Interest in real estate investment trusts, commonly known as REITs, has surged. REITs are not new, but they are arising in new contexts.
Created in 1960 under the Internal Revenue Code, a REIT is defined as a corporation, trust or other entity taxable as a corporation that meets a number of tests intended to ensure it is primarily a real estate investment vehicle.
REITs were intended to be a kind of mutual fund for real estate investors. However, in recent years they have expanded their popularity, becoming structural components of a diverse range of businesses including hotels, casinos, telecommunications, storage facilities, and even prisons.
REIT conversions in the gaming industry started with Penn National Gaming Inc., operator of the M Resort Spa Casino and other properties. In November 2013, most of the company’s real estate assets were contributed to a new REIT subsidiary. The shares of the REIT were then distributed to the company’s existing shareholders in a tax-free spinoff. The company now leases its properties from the REIT, known as Gaming and Leisure Properties Inc.
Following suit, Pinnacle Entertainment, Inc. announced a similar proposed restructuring in November 2014. MGM Resorts International, Boyd Gaming Corp. and Caesars Entertainment Corp. have also announced exploring REIT spinoffs.
Benefits of REIT status
Interest in a REIT election is driven primarily by the promise of substantial income tax benefits. By way of background, an ordinary corporation is subject to federal income tax at rates of up to 35 percent. Dividend distributions to its shareholders are subject to a second tax hit, this time on their individual returns. This double taxation can be a substantial drag on the shareholder’s investment.
A REIT election eliminates double taxation, because a REIT can deduct its dividend distributions. Because a REIT is required to distribute virtually all of its income, a REIT typically pays no corporate-level income tax, and its distributed profits are subject to tax only once, at the shareholder level. Shareholders should be mindful, however, that they may be subject to a higher rate of tax on the REIT dividends. REIT dividends generally are taxed as ordinary income, not as “qualifying dividends” that are eligible for lower capital gains rates.
A REIT’s high-dividend payout can be attractive to investors, especially in the current low interest rate environment, which may give the stock a higher market value. As a further bonus for shareholders, a corporation that is converting to a REIT is often required to make a significant dividend distribution of all of its previously undistributed earnings and profits.

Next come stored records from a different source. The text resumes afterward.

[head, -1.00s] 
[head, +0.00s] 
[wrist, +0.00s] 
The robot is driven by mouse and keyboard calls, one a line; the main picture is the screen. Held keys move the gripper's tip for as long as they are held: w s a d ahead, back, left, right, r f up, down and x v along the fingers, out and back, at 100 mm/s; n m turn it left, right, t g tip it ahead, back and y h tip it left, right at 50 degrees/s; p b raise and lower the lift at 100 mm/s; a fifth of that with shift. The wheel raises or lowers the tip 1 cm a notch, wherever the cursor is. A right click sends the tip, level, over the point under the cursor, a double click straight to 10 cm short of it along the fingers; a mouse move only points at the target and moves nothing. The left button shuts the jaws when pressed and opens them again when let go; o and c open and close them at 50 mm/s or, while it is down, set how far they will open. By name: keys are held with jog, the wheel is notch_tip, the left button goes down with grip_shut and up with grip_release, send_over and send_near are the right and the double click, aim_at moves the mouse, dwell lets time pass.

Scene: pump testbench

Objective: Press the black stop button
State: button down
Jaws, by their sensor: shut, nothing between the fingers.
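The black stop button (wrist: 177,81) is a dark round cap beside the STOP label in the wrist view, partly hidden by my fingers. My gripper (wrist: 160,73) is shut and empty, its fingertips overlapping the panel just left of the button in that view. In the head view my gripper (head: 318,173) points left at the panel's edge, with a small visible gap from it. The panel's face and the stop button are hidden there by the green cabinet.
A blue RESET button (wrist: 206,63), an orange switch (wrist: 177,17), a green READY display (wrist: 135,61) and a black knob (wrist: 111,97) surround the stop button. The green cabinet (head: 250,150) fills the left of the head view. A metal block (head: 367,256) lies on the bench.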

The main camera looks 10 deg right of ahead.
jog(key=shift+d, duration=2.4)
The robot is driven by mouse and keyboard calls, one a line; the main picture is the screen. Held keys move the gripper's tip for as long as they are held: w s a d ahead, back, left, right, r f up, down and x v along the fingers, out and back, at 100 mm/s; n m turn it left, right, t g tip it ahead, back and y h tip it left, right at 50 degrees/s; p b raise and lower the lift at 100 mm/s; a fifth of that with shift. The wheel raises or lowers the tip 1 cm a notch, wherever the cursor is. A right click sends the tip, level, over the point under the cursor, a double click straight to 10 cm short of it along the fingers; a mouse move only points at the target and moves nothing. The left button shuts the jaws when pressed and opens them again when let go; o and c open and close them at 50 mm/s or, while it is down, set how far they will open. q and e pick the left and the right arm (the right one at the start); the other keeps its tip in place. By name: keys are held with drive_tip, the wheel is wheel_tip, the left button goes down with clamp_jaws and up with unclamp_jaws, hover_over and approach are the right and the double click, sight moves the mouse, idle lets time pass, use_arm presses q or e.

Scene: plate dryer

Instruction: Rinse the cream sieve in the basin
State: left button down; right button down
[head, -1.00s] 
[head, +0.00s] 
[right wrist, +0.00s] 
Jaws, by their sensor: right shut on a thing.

These tax benefits come at the cost of greater complexity. In order to meet the requirements of the Internal Revenue Code, an existing company often must significantly restructure its operations and devote resources to maintaining its favored tax status. The statutory requirements include the following:
1. Ownership requirements. A REIT must be owned by 100 or more shareholders. This broad ownership requirement excludes many privately owned corporations from REIT status.
In addition to having more than 100 shareholders, the stock of a REIT cannot be “closely held,” meaning that no five individuals may collectively own more than 50 percent of the value of the outstanding stock. In order to ensure satisfaction of this ownership agreement, a REIT’s articles of incorporation typically prohibit any individual from owning more than 9.9 percent of the stock.
2. Income tests. A REIT must meet a number of income and asset ownership requirements. At least 95 percent of the REIT’s gross income must be investment-type income, such as dividends, interest, rents, and gains from securities or real estate. In addition, at least 75 percent of income must come specifically from real estate-type assets.
3. Asset test. Consistent with its intended status as a real estate investment vehicle, at least 75 percent in value of the REIT’s assets at the end of each quarter must consist of real estate assets, cash, and government securities.
4. Distributions. A REIT is also required to distribute annually at least 90 percent of its taxable income. This distribution requirement essentially prohibits corporate management from reinvesting earnings. If the company needs to raise capital, it must do so through additional stock offerings or by incurring debt.
In sum, REIT status can be tempting for any corporation with significant real estate holdings. However, the rigid qualification requirements and the potential complexity involved should lead prudent members of company management to look before they leap.